BP takes 35% interest in power station
Larry Persily Petroleum News Juneau Correspondent
BP, already selected to supply liquefied natural gas to SK Power’s electrical generating plant under construction in South Korea, announced Dec. 23 it will take a 35 percent ownership stake in the project.
SK Corp., a South Korean oil refiner, had held 100 percent ownership of SK Power, but will drop its share to 65 percent.
SK Power is building the 1,074-megawatt, gas-fired power station at the Port of Gwangyang, about 200 miles south of Seoul on South Korea’s southern coast. The power station is estimated to cost $600 million, with start-up scheduled for 2006, BP said. The power plant will consume almost 90 million cubic feet of natural gas a day, which will be imported from BP’s Tangguh LNG project in Indonesia.

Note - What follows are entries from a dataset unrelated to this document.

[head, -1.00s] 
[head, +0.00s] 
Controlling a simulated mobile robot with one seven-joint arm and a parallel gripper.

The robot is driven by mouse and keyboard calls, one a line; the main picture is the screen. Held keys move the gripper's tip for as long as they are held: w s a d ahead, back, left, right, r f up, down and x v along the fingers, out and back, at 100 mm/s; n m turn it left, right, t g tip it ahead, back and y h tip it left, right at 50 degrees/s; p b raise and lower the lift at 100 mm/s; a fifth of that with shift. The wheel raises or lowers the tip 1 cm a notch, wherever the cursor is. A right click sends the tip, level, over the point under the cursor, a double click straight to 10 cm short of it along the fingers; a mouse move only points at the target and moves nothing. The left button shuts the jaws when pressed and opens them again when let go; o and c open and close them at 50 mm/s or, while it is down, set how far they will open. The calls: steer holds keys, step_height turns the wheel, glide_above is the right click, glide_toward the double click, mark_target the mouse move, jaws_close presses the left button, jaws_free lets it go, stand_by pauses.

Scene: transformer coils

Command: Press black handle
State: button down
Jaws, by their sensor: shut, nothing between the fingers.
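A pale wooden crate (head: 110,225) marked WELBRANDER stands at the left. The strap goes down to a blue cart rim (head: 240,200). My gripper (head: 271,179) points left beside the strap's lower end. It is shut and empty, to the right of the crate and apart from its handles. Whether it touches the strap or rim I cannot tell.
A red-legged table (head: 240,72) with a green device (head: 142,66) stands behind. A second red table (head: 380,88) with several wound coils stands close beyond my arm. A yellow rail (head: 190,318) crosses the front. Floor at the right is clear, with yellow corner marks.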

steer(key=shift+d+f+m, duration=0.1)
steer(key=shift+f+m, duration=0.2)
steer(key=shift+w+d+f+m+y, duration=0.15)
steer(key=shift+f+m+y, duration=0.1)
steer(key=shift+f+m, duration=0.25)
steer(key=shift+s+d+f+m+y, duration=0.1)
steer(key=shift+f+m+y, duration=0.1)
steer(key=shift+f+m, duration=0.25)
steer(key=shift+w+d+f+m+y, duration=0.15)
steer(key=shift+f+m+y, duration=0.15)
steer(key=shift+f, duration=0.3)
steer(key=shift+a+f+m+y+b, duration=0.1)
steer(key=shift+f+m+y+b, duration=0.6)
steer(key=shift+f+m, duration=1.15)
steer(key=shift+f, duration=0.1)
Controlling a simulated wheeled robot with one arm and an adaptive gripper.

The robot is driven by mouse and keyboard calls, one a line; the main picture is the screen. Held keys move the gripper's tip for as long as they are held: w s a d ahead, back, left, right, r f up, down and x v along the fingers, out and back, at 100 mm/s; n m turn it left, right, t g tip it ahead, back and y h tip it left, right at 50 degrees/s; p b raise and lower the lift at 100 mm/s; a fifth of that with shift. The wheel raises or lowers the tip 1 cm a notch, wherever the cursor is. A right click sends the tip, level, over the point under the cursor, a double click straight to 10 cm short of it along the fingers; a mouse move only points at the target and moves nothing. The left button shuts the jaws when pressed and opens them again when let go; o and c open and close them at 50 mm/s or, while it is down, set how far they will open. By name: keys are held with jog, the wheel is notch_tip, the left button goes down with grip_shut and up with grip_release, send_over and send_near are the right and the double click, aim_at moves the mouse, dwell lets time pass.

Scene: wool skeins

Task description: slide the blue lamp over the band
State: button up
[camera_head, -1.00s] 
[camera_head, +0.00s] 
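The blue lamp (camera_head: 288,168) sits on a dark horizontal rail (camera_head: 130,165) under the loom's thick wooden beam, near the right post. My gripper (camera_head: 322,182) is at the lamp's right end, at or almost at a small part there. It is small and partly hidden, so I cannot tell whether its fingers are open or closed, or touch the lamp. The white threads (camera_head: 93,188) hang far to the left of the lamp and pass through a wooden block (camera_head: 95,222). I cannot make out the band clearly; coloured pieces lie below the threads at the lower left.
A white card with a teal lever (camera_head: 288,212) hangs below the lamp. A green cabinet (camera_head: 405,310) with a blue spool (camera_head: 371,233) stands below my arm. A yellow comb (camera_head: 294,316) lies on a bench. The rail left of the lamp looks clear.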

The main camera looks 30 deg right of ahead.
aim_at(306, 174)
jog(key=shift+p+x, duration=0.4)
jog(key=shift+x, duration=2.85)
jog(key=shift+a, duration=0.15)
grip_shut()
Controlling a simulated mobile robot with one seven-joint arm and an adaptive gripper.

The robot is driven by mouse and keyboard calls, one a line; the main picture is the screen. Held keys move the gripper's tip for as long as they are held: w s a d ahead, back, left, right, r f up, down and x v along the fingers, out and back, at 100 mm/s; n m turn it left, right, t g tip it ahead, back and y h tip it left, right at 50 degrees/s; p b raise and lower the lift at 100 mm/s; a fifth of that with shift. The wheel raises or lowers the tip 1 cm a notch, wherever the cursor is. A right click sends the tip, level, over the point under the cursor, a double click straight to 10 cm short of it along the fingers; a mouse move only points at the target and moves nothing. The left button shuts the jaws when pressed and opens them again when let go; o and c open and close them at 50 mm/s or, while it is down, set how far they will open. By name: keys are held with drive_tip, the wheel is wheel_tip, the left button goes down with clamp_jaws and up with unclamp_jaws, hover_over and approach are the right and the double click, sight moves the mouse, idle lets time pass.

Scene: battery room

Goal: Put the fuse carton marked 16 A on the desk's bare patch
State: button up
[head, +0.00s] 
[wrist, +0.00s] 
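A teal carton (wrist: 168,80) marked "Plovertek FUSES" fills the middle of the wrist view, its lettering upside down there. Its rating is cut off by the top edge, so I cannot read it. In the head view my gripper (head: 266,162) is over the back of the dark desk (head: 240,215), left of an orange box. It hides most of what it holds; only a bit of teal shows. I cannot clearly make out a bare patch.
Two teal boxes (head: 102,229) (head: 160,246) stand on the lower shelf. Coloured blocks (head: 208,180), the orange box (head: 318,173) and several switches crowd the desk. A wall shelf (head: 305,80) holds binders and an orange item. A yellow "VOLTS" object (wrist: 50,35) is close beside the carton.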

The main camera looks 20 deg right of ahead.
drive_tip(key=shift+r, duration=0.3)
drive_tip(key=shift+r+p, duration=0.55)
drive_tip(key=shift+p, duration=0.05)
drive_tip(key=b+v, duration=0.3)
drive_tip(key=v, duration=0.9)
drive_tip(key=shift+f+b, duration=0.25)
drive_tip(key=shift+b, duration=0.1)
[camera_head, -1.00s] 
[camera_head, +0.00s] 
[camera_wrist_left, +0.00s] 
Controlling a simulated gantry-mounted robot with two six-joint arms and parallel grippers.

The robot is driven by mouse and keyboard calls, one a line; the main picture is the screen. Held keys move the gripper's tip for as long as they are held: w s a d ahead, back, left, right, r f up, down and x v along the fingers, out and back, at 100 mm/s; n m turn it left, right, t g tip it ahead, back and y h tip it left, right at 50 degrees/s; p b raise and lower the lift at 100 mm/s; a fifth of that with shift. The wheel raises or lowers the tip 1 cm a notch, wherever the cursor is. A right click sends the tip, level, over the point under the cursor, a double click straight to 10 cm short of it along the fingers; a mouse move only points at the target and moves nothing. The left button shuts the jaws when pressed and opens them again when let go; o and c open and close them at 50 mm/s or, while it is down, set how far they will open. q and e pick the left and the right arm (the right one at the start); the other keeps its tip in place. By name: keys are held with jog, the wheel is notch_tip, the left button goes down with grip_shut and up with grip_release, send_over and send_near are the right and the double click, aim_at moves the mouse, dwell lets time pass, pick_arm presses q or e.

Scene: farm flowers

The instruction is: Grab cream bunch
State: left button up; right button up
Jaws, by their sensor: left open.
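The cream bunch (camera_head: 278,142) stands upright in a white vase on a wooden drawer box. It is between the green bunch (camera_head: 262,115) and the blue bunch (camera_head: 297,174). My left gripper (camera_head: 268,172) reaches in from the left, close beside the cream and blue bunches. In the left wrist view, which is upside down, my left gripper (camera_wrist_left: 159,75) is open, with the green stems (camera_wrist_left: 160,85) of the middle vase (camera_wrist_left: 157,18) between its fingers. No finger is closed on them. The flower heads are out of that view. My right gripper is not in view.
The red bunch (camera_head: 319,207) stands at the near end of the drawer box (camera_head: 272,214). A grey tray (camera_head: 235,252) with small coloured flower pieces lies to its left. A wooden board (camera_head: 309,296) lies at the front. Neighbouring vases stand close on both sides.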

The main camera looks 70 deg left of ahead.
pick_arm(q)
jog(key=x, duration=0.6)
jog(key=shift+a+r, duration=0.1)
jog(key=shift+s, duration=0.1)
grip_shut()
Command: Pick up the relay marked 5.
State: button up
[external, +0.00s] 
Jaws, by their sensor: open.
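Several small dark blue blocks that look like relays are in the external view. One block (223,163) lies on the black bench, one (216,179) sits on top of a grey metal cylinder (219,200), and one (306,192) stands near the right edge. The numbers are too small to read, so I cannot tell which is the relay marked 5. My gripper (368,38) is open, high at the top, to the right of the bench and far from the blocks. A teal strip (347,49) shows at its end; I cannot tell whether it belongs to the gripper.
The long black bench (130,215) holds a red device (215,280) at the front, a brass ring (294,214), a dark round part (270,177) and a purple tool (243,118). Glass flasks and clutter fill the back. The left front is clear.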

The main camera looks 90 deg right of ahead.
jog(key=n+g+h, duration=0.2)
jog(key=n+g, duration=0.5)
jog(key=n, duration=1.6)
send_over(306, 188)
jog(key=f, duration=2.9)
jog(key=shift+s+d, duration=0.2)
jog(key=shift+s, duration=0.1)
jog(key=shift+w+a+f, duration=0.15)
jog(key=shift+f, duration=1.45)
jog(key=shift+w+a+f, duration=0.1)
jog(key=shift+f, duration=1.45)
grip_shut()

The power plant will be next door to another consumer of Tangguh gas, a new LNG receiving terminal being developed by POSCO, the world’s second largest steelmaker. POSCO, a South Korean company, will take its own 90 million cubic feet per day of Tangguh LNG.
Tangguh, with more than 14 trillion cubic feet of proven reserves, also will supply Sempra Energy’s proposed LNG receiving terminal on Mexico’s Baja Peninsula and a terminal in China. The combined flow of the three projects in Mexico, China and South Korea will total almost 1.1 billion cubic feet per day.